By Jill Arnold
With a play turning five years old, a brand-new storyline and a mission to put pregnant mothers center-stage through the use of the arts, Karen Brody is ready to celebrate in New York this Labor Day. Brody stopped by for an interview to tell us more.
Tell us about Karen Brody.
I’m a mom of two boys, 10 and 12. From a very early age I believed people’s stories mattered. I grew up in New York City and would go with a friend to the dock along the Hudson River and interview people coming off their houseboats, asking them about their life. By the time I got to college all I wanted to do was go into the Peace Corps, hear people’s stories, write about them, and help them to improve their lives.

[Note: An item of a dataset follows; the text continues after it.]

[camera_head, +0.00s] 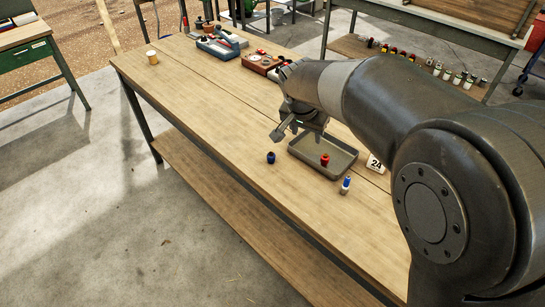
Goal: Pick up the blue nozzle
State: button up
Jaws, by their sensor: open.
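The blue nozzle (271,157) looks like the small dark blue piece standing on the wooden workbench (215,115), left of the grey tray (345,167). A red piece of similar shape (325,160) is inside the tray. My gripper (287,130) is above the bench, up and slightly right of the blue nozzle in the picture. It is open, and no object shows between its fingers. Its far side is partly hidden by my own wrist. The gap in depth between gripper and nozzle is hard to judge.
A small blue-topped piece with a pale base (346,186) stands near the tray's front right corner. A white card marked 24 (375,164) is right of the tray. The bench's left part is clear.

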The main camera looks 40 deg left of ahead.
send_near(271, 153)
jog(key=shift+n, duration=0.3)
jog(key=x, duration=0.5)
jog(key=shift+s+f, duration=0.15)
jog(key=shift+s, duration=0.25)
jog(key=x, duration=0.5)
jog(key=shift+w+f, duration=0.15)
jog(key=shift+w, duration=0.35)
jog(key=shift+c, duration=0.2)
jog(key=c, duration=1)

I was a Peace Corps volunteer in Belize in 1988 living in a Mayan village near Punta Gorda with no electricity and running water helping Mayan Indian women. I loved it. But what I loved the most was working with women every day, hearing their stories, and helping them organize how they could lead their best life… from dealing with health issues, income needs, and violence issues.
I was immediately hooked as a community organizer and after the Peace Corps worked on a fair-trade project working with Guatemalan weavers and then went to get my masters degree in Women and International Development at the Institute of Social Studies in The Netherlands. I worked as a community organizer in the United States for a while in low income areas and then went off to Kenya and compiled a book on AIDS. I was always particularly hooked by women’s stories, their resilience and their humor. I loved sisterhood. So I began to write stories about them and to write about mind/body health issues in magazines and a couple of books.

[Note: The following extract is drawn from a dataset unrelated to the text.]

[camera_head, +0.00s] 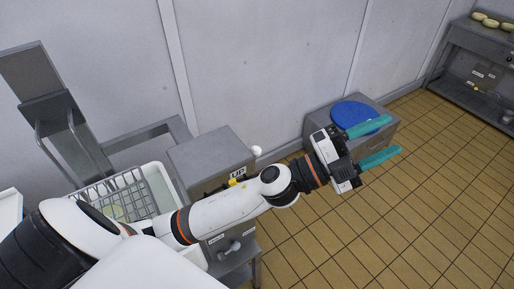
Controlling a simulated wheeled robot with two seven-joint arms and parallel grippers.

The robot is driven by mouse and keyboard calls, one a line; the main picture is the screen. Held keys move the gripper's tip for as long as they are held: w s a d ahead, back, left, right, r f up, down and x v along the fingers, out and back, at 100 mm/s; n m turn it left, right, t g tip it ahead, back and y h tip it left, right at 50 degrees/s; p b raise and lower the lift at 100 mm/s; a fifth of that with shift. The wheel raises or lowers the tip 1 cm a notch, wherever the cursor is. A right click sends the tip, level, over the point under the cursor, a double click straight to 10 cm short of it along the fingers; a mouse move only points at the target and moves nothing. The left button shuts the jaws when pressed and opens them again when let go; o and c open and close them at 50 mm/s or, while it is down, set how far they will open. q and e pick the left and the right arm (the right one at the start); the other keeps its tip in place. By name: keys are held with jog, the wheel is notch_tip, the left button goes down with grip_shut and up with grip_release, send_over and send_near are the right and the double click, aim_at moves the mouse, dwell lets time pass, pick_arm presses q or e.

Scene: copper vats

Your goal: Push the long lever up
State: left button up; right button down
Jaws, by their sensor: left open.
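A grey metal box (205,156) stands against the wall left of centre, with a label reading UP on its front. A white ball knob (257,151) shows at its right side, and a yellow part (236,182) shows below the label. I cannot tell which part is the long lever; my arm hides much of the box front. A small grey handle (235,246) shows lower down, below my arm. My left gripper (394,136) is open and empty, with teal fingers pointing right, well to the right of the box. My right gripper is out of view.
A blue round lid (357,116) lies on a second grey box (388,134) behind my left gripper. A white tub (160,182) with a wire rack (112,196) stands at left. A metal shelf (486,44) with pale round items is at far right. The tiled floor at right is clear.

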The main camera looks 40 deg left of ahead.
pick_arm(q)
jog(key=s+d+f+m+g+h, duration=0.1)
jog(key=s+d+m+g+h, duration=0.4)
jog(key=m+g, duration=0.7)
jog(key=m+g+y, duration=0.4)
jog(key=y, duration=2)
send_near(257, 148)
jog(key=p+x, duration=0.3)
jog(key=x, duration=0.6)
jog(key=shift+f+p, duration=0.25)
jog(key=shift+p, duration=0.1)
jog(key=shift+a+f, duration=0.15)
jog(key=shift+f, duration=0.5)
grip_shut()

After I got married and then got pregnant I instinctively knew I wanted to have a home birth. People often ask my why and all I can say is that at the time I was very tuned into my body and authentic voice and both told me clearly to have a home birth. My births were beautiful, tough, and powerful. They were filled with sisterhood big-time and they helped to build a confidence in myself that I still haven’t found words for. Mystery is the closest I can find. I found the mystery of me. The nothingness of Being. Does that make sense? It does to me! It’s that place that hurts and doesn’t hurt at the same time; the place you want to run to and run from. It’s the tension of the opposites. To hold that feels like a mystery.
After having my babies I heard so many bad birth stories from educated, low-risk mothers in the playground. I listened deeply to their stories and this deep listening moved me to action. I kept thinking to myself, what if these mothers’ stories are never told? What if the current birth crisis I was hearing in their voices and seeing in the rising c-section rates and other statistics was going to go unrecorded? I was moved to record these stories to honor all mothers and their birth experiences and show what birth is and what it can be for mothers, especially those that are low-risk.
So I wrote BIRTH in 2005 and started the BOLD movement on Labor Day weekend 2006. I love the idea of using theatre to create social change. To me, the only reason I write it to raise consciousness and inspire people to action.
How did your own births affect your writing?
As I mentioned, I had 2 home births. They were both different. One was a long labor, I pushed for 2 hours and thought it would never end. The other was much shorter, but much more painful….back labor….that kind of curse until you give birth labor! You know what really affected me the most? The fact that the entire time both situations felt normal. There were no alarmed looks or negative comments made. I felt totally supported and informed. I want this for every mother. I wrote the play because that “birth is normal” mentality is not accepted by so many. “Birth as entertainment” (a joke) - that’s famliar! “Birth as an illness” - yep, that too! But birth as normal? I thought if I showed childbirth today and enough pregnant mothers and other birth stakeholders saw it then they would see everything birth is and isn’t and they would begin to imagine a world where we treated birth as normal. And by normal, by the way, I don’t mean every low risk mother must choose to have natural birth or a home birth. I mean they would not run to interventions thinking that’s normal birth, they would make birth choices more consciously.
What do you hope to accomplish globally via your efforts?
My goal is to put pregnant mothers center-stage. To listen to mothers voices when it comes to the problems and solutions to maternity care. All mothers count, their voices count, and when we listen to mothers we can make maternity care what it needs to be. I want to mobilize people to support pregnant mothers, celebrate their intuition, get them the safe care in the developing world that they need, and to honor them in this moment in their life. Not just their baby. We’ve got to put the pregnant mom center stage.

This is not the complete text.